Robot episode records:
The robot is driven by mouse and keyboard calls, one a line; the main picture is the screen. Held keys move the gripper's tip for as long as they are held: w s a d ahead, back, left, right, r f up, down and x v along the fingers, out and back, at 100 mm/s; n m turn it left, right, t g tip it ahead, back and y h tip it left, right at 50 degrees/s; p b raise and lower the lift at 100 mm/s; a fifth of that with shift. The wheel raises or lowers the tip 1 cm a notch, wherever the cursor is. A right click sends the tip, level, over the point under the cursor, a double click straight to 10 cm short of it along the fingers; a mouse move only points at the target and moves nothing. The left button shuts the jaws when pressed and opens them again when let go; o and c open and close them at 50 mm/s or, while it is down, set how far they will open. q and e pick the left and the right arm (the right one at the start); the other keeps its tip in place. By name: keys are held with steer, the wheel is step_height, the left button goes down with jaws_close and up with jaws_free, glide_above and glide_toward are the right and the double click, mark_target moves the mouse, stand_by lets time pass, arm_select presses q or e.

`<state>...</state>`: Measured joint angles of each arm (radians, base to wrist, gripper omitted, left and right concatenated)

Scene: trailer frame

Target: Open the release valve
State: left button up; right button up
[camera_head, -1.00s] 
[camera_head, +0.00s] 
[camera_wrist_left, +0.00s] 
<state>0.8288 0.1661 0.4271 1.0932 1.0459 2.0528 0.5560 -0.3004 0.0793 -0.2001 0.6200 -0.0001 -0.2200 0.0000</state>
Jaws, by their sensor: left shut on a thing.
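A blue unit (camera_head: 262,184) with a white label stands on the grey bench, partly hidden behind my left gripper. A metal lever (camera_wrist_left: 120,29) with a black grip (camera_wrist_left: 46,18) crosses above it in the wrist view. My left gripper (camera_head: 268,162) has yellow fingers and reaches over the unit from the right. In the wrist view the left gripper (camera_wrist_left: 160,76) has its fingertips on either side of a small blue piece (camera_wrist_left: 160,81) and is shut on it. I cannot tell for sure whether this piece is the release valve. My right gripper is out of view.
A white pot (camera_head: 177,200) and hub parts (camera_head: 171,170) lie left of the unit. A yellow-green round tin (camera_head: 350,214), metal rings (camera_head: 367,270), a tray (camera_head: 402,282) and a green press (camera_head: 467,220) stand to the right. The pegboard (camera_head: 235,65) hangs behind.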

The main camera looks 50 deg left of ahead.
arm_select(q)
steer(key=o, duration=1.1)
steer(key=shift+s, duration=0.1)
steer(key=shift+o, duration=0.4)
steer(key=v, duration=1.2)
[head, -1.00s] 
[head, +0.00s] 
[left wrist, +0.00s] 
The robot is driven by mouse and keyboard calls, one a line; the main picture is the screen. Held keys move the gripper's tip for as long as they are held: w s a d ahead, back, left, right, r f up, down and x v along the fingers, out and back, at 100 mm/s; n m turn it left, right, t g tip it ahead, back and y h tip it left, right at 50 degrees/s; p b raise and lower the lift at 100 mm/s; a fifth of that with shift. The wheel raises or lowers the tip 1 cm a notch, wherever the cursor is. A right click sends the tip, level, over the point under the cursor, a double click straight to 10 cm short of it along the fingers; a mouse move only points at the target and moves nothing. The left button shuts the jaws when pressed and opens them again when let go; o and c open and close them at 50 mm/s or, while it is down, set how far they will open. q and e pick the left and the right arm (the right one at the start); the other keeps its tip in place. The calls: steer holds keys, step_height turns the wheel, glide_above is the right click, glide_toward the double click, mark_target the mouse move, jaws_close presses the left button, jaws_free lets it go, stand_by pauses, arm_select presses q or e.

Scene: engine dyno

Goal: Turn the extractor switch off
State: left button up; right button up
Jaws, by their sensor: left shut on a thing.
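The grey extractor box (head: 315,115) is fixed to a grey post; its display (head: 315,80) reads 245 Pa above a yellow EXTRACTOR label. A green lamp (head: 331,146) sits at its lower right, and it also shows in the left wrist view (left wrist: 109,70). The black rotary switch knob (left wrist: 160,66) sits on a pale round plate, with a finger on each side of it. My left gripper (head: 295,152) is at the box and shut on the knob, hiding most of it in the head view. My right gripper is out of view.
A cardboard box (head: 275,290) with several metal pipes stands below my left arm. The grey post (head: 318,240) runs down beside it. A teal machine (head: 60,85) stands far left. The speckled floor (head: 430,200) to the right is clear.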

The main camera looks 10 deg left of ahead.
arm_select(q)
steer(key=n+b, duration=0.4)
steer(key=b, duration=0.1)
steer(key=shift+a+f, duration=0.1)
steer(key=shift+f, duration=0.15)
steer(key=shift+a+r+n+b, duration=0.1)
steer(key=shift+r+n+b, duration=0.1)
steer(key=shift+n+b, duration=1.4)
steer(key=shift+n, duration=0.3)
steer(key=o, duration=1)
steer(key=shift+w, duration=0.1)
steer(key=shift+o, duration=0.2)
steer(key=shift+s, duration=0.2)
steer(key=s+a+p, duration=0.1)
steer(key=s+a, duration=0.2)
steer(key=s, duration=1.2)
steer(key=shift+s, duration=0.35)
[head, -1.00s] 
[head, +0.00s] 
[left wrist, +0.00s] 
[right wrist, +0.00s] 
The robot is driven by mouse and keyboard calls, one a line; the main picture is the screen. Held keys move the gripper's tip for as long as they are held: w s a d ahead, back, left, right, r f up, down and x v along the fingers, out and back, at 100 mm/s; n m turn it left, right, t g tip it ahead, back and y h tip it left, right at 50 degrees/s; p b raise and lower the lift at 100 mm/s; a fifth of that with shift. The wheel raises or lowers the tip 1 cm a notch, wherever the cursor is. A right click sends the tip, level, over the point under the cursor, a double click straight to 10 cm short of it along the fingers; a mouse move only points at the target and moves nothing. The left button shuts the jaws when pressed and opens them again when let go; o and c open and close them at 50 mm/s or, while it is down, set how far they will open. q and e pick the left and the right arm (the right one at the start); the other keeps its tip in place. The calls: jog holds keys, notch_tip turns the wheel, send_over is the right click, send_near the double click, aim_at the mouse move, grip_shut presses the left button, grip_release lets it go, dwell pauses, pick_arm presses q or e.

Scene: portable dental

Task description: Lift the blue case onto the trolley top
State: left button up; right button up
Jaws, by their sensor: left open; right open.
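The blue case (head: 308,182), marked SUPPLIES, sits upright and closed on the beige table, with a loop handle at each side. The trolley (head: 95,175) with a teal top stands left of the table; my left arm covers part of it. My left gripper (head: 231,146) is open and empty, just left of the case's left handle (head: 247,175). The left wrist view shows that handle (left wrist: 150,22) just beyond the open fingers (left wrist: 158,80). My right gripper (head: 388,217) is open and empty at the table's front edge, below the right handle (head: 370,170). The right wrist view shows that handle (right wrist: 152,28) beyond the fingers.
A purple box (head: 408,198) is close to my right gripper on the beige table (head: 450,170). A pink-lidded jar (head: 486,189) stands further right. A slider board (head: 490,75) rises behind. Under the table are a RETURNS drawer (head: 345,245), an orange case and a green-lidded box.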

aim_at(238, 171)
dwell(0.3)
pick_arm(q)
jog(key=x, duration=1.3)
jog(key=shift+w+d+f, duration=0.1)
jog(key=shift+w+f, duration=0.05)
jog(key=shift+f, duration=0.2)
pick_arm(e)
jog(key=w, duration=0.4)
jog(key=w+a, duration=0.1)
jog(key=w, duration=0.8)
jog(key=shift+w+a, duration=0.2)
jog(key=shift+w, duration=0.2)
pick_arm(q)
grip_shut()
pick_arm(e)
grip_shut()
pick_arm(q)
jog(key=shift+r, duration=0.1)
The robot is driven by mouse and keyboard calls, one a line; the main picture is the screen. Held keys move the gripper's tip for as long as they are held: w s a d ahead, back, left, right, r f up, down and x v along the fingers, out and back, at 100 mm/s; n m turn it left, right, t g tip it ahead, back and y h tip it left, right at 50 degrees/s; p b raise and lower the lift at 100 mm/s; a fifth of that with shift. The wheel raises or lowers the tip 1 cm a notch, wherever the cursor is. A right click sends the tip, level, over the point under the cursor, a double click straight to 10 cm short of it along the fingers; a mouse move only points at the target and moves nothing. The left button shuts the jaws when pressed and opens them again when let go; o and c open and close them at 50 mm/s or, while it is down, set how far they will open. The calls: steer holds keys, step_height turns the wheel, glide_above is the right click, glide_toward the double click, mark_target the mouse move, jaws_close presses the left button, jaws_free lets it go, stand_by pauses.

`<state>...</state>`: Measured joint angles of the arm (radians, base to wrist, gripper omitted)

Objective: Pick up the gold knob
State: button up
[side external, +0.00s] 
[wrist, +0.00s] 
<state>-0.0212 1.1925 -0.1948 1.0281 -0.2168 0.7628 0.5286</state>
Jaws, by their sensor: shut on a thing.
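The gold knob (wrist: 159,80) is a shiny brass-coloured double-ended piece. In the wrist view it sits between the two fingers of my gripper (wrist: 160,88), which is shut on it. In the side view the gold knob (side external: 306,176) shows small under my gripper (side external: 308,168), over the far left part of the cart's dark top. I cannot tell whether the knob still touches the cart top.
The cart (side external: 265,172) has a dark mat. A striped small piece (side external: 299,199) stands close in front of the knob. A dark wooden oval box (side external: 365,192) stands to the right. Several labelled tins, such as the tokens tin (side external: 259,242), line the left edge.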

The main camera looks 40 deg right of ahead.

■ **EXERCISE GOAL**: From the listing above, copy every line that includes the word "joint".

■ **SOLUTION**:
`<state>...</state>`: Measured joint angles of each arm (radians, base to wrist, gripper omitted, left and right concatenated)
`<state>...</state>`: Measured joint angles of the arm (radians, base to wrist, gripper omitted)

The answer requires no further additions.